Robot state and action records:

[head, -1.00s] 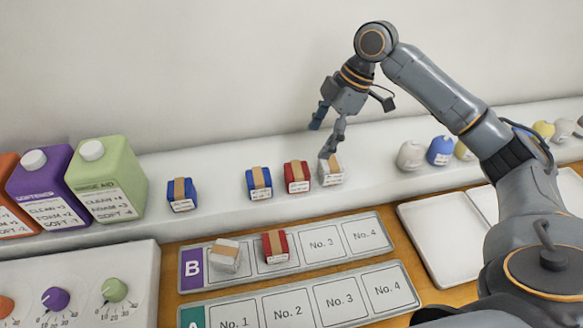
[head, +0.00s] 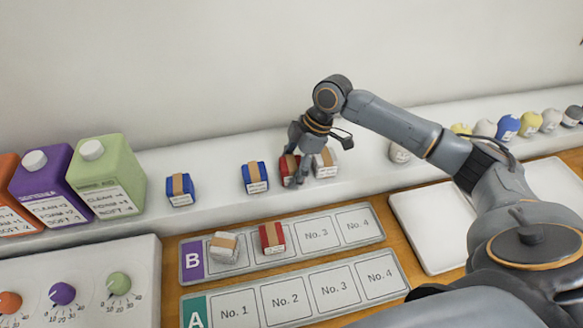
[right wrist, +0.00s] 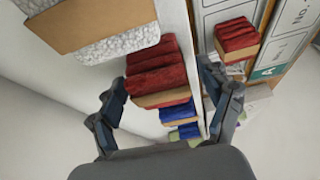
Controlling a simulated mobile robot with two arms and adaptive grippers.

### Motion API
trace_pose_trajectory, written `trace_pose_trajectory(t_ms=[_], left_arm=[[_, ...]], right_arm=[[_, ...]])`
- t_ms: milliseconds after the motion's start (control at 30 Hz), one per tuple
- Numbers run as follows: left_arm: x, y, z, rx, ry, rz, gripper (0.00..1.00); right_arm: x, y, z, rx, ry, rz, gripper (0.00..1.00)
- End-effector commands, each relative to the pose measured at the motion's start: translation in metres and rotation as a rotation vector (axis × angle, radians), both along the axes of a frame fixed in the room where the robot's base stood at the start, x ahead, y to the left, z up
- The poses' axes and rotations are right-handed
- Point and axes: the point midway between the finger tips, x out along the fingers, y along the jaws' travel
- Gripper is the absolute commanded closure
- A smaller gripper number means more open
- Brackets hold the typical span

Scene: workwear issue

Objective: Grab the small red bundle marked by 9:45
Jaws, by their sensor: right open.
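A small red bundle (head: 287,180) with a tan band and a white tag stands on the white ledge, partly hidden by my right gripper (head: 301,171). In the right wrist view this bundle (right wrist: 160,68) lies between the two spread fingers (right wrist: 160,80). My right gripper is open, and I cannot tell whether a finger touches it. A second red bundle (head: 273,238) lies on tray B (head: 374,236) and also shows in the right wrist view (right wrist: 237,38). The tag writing is too small to read. My left gripper is not in view.
A white bundle (head: 326,163) stands close to the right of the ledge's red bundle. Blue bundles (head: 255,178) (head: 180,190) stand to its left. Another white bundle (head: 224,247) lies on tray B. Cartons (head: 110,175) stand at the left. Tray A (head: 396,288) is empty.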

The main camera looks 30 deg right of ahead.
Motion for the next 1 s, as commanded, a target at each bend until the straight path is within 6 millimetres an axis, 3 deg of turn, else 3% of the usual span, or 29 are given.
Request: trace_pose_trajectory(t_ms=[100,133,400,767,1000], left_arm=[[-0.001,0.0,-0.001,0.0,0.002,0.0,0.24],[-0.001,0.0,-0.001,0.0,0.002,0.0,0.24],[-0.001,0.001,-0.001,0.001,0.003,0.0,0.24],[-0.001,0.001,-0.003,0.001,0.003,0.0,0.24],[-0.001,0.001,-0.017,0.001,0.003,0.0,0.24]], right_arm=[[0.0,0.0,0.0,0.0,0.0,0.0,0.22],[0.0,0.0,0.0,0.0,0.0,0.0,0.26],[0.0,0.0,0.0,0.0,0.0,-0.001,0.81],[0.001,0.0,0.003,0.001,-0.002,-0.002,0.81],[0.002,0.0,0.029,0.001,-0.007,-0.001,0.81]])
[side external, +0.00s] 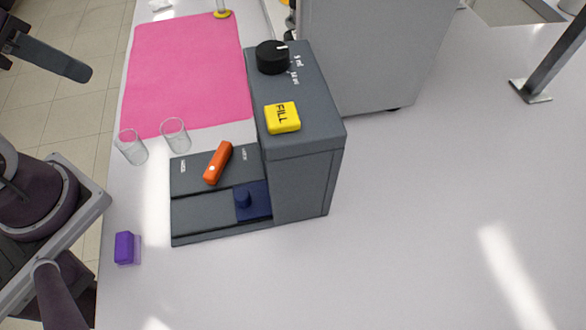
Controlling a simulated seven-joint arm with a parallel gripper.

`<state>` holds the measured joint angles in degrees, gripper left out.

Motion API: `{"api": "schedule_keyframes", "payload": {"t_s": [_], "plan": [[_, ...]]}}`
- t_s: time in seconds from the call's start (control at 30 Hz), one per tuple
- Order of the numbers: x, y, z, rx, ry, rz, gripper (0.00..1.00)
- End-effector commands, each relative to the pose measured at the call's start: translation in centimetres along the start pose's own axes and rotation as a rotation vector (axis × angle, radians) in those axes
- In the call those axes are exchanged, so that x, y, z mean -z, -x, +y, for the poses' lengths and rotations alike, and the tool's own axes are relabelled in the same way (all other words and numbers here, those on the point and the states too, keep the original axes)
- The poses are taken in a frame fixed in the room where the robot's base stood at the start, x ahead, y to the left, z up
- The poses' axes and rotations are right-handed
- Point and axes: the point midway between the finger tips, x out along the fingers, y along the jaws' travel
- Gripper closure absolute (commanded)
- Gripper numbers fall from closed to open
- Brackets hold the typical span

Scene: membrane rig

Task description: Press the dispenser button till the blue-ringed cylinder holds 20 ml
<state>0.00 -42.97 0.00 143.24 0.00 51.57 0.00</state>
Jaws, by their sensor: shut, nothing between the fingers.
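The dispenser (310,180) is a dark grey box standing on the white bench. Its yellow button (282,117), marked FILL, sits on its top. A black knob (272,57) with a white mark and small volume labels is behind the button. A clear cylinder (222,5) with a yellow base is cut off by the top edge; its level cannot be read. I see no blue ring on any vessel. My gripper is not in view.
An orange lever (217,163) and a navy block (253,201) with a peg are on the dispenser's low base. A purple block (125,248) lies near the bench edge.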

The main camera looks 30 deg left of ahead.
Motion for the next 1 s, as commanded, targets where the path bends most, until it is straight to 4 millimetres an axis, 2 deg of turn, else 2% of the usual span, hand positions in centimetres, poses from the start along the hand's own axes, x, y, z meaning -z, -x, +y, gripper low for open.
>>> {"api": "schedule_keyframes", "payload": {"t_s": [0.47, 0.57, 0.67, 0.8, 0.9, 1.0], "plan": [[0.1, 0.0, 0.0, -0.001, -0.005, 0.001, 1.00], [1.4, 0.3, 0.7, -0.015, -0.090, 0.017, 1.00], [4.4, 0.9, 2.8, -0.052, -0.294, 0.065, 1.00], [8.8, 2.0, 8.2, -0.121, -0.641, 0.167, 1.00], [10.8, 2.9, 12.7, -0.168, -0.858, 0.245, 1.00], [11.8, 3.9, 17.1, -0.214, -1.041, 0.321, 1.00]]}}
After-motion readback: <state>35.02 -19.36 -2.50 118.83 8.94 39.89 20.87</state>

WHAT IS ASKED:
Set down the lines of the records above exactly, apart from the pictures.

OUTPUT FOR THIS EXERCISE:
[head, -1.00s] 
[head, +0.00s] 
[right wrist, +0.00s] 
Controlling a simulated mobile robot with two arms and adaptive grippers.

### Motion API
trace_pose_trajectory, written `trace_pose_trajectory(t_ms=[_], left_arm=[[_, ...]], right_arm=[[_, ...]])`
- t_ms: milliseconds after the motion's start (control at 30 Hz), one per tuple
- Numbers run as follows: left_arm: x, y, z, rx, ry, rz, gripper (0.00..1.00); right_arm: x, y, z, rx, ry, rz, gripper (0.00..1.00)
- End-effector commands, each relative to the pose measured at the motion's start: translation in metres and rotation as a rotation vector (axis × angle, radians), both along the axes of a frame fixed in the room where the robot's base stood at the start, x ahead, y to the left, z up
- The poses' axes and rotations are right-handed
- Point and axes: the point midway between the finger tips, x out along the fingers, y along the jaws' travel
- Gripper is the absolute commanded closure
- A smaller gripper number means more open
- Brackets hold the typical span

Scene: workwear issue

Objective: Grab the small red bundle marked by 9:45
Jaws, by their sensor: right open.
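A small red bundle (head: 287,180) with a tan band and a white tag stands on the white ledge, partly hidden by my right gripper (head: 301,171). In the right wrist view this bundle (right wrist: 160,68) lies between the two spread fingers (right wrist: 160,80). My right gripper is open, and I cannot tell whether a finger touches it. A second red bundle (head: 273,238) lies on tray B (head: 374,236) and also shows in the right wrist view (right wrist: 237,38). The tag writing is too small to read. My left gripper is not in view.
A white bundle (head: 326,163) stands close to the right of the ledge's red bundle. Blue bundles (head: 255,178) (head: 180,190) stand to its left. Another white bundle (head: 224,247) lies on tray B. Cartons (head: 110,175) stand at the left. Tray A (head: 396,288) is empty.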

The main camera looks 30 deg right of ahead.
Motion for the next 1 s, as commanded, a target at each bend until the straight path is within 6 millimetres an axis, 3 deg of turn, else 3% of the usual span, or 29 are given.
Request: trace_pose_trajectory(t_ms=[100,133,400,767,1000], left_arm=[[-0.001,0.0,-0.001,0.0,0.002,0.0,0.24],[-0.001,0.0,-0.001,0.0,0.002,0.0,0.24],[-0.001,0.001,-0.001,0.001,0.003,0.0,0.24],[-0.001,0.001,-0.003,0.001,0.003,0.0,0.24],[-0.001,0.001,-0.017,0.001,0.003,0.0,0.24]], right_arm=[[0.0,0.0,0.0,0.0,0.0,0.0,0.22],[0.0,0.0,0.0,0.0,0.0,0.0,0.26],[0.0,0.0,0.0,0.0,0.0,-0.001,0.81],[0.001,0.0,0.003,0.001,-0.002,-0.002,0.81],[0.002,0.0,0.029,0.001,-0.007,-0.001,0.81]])
[side external, +0.00s] 
Controlling a simulated seven-joint arm with a parallel gripper.

`<state>` holds the measured joint angles in degrees, gripper left out.

Motion API: `{"api": "schedule_keyframes", "payload": {"t_s": [_], "plan": [[_, ...]]}}`
- t_s: time in seconds from the call's start (control at 30 Hz), one per tuple
- Order of the numbers: x, y, z, rx, ry, rz, gripper (0.00..1.00)
- End-effector commands, each relative to the pose measured at the call's start: translation in centimetres along the start pose's own axes and rotation as a rotation vector (axis × angle, radians) in those axes
- In the call those axes are exchanged, so that x, y, z mean -z, -x, +y, for the poses' lengths and rotations alike, and the tool's own axes are relabelled in the same way (all other words and numbers here, those on the point and the states too, keep the original axes)
- The poses are taken in a frame fixed in the room where the robot's base stood at the start, x ahead, y to the left, z up
- The poses' axes and rotations are right-handed
- Point and axes: the point midway between the finger tips, x out along the fingers, y along the jaws' travel
- Gripper closure absolute (commanded)
- Gripper numbers fall from closed to open
- Brackets hold the typical span

Scene: membrane rig

Task description: Press the dispenser button till the blue-ringed cylinder holds 20 ml
<state>0.00 -42.97 0.00 143.24 0.00 51.57 0.00</state>
Jaws, by their sensor: shut, nothing between the fingers.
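The dispenser (310,180) is a dark grey box standing on the white bench. Its yellow button (282,117), marked FILL, sits on its top. A black knob (272,57) with a white mark and small volume labels is behind the button. A clear cylinder (222,5) with a yellow base is cut off by the top edge; its level cannot be read. I see no blue ring on any vessel. My gripper is not in view.
An orange lever (217,163) and a navy block (253,201) with a peg are on the dispenser's low base. A purple block (125,248) lies near the bench edge.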

The main camera looks 30 deg left of ahead.
Motion for the next 1 s, as commanded, targets where the path bends most, until it is straight to 4 millimetres an axis, 2 deg of turn, else 2% of the usual span, hand positions in centimetres, poses from the start along the hand's own axes, x, y, z meaning -z, -x, +y, gripper low for open.
>>> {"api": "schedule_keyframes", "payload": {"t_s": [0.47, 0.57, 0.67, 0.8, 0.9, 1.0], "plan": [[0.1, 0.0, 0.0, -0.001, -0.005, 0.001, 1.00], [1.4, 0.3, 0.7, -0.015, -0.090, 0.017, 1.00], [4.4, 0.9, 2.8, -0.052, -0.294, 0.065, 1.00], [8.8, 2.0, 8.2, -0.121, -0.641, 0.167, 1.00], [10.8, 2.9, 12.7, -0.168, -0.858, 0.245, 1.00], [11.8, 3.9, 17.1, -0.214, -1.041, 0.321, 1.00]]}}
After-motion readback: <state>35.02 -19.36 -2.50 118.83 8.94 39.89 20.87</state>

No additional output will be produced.